Fisherman's Terminal. 7x11, oil on linen panel. 2021

This was done as a Plein Air Washington Artists (PAWA) meetup in September. It was my first paint-out in more than two years and it showed just how out of practice I was. I started out doing everything wrong such as standing in direct light, trying to take on too much and using a tricky color combination. After I got most of the canvas covered, I turned around to face away from the scene, sat on the quay wall and re-worked large parts of the painting on site.


An oil painting of a ship silhouetted against an orange and gray sky. The water in the bottom two thirds of the picture is rendered with a painting knife in blocks of gray, blue and orange.

Blue Pacific. 9x12, oil on linen panel. 2021

This has been an on-going project ever since I first visited the Fisherman's Terminal in 2016. I initially did a little throw-away sketch that I loved, but it took a long time to make it work in a larger size.

It was such a demanding thing to paint without turning it into a portrait of a boat. To get unstuck, I tried to get rid of as much blue as possible (it dominated the reference photo) and worked with a simple earthy palette. Moving the boat to the top of the canvas helped to bring the focus more on to the structures in the water.


An oil painting of scattered clouds over the ocean. The painting has an overall tonality of dark turquoise blue and suggests that it is after dusk.

Blue Tide. 16x20, oil on linen. 2021.

This painting completes a series of larger pieces that I've done to describe the light over Elliott Bay and Puget Sound. I walk with my dog along the cliffs every day and the views are sometimes spectacular, sometimes dull, but always make me want to describe the experience with paint.

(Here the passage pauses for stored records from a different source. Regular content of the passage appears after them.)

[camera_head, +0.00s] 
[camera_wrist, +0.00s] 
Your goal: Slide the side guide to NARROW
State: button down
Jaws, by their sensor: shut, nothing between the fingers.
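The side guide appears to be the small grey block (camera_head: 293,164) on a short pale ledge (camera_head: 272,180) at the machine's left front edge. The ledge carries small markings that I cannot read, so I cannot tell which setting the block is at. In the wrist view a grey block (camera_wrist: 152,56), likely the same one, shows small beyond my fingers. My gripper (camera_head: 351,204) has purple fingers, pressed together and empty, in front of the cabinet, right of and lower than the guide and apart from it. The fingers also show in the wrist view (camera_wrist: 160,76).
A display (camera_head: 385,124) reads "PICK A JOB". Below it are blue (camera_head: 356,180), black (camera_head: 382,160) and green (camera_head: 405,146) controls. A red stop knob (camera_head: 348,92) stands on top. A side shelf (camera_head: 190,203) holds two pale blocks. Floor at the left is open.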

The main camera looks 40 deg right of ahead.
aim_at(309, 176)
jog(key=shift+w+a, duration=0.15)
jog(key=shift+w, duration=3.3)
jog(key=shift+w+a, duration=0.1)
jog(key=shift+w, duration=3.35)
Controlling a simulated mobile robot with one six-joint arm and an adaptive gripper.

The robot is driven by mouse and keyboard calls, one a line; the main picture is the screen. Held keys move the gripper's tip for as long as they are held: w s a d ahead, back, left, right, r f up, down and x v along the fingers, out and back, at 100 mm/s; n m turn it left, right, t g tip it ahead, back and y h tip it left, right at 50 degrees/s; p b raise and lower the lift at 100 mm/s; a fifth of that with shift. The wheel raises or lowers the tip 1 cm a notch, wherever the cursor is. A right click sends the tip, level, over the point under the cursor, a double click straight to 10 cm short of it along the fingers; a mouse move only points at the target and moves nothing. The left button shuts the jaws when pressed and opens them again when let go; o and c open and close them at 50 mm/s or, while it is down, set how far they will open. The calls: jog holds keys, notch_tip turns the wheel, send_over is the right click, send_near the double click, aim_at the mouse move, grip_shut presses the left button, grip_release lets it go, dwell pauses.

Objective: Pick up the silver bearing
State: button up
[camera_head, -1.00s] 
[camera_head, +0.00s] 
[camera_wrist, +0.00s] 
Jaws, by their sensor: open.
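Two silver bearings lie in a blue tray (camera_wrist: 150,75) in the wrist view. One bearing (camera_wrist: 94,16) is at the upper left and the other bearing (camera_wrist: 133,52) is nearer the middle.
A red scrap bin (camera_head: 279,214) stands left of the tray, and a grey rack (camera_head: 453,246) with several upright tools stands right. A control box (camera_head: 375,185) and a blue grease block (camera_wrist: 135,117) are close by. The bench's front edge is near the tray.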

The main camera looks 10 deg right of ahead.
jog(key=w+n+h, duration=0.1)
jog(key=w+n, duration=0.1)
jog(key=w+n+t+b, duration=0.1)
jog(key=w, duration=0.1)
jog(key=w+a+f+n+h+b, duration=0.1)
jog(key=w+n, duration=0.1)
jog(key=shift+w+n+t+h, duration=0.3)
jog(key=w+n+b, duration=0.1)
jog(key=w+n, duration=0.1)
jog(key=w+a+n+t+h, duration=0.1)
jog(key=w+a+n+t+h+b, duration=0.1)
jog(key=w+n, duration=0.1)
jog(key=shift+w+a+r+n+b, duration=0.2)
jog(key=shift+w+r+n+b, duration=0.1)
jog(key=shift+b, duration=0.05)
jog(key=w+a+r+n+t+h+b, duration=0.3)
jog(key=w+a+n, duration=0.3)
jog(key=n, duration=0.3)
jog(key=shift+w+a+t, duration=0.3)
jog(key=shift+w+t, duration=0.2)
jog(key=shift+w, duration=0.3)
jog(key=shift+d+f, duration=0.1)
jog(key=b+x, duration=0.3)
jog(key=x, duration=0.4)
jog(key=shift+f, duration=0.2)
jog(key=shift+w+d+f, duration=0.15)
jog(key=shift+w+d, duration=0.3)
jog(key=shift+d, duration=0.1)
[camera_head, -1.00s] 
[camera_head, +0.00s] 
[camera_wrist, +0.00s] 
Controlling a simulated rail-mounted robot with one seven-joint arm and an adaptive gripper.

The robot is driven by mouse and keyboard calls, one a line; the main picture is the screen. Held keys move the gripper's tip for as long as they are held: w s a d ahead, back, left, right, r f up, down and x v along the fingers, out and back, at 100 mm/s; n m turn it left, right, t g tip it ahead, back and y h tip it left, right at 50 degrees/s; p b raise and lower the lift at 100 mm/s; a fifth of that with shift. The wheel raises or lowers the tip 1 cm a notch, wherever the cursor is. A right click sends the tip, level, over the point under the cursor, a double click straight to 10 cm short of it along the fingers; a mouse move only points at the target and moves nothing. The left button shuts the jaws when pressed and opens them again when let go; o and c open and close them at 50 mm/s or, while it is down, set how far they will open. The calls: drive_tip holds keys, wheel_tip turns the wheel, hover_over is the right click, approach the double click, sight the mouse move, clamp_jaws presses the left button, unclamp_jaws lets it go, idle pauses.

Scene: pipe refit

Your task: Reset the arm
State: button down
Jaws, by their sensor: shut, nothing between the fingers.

An oil painting of a dark colored pumpkin against a dark greenish brown background. The pumpkin is illuminated by a single light source from above and behind the viewer's right shoulder.

Buttercup. 14x18, oil on linen. 2021.

In the fall, I like to choose a pumpkin or two as candidates for a painting. This year, I picked out a winter squash and didn't make a note of what kind I bought (although I later learned it is either a Buttercup squash or a Kabocha).

I used an oil primed Richeson Caravaggio linen for this one and I felt like I was fighting the surface the whole way through—it claims to be a fine linen but is very textured. I usually add an extra layer or two of oil primer to it to make it more usable but didn't in this case. The surface was so hard to use that I resorted to doing abstract washes in the foreground to save myself from more painting.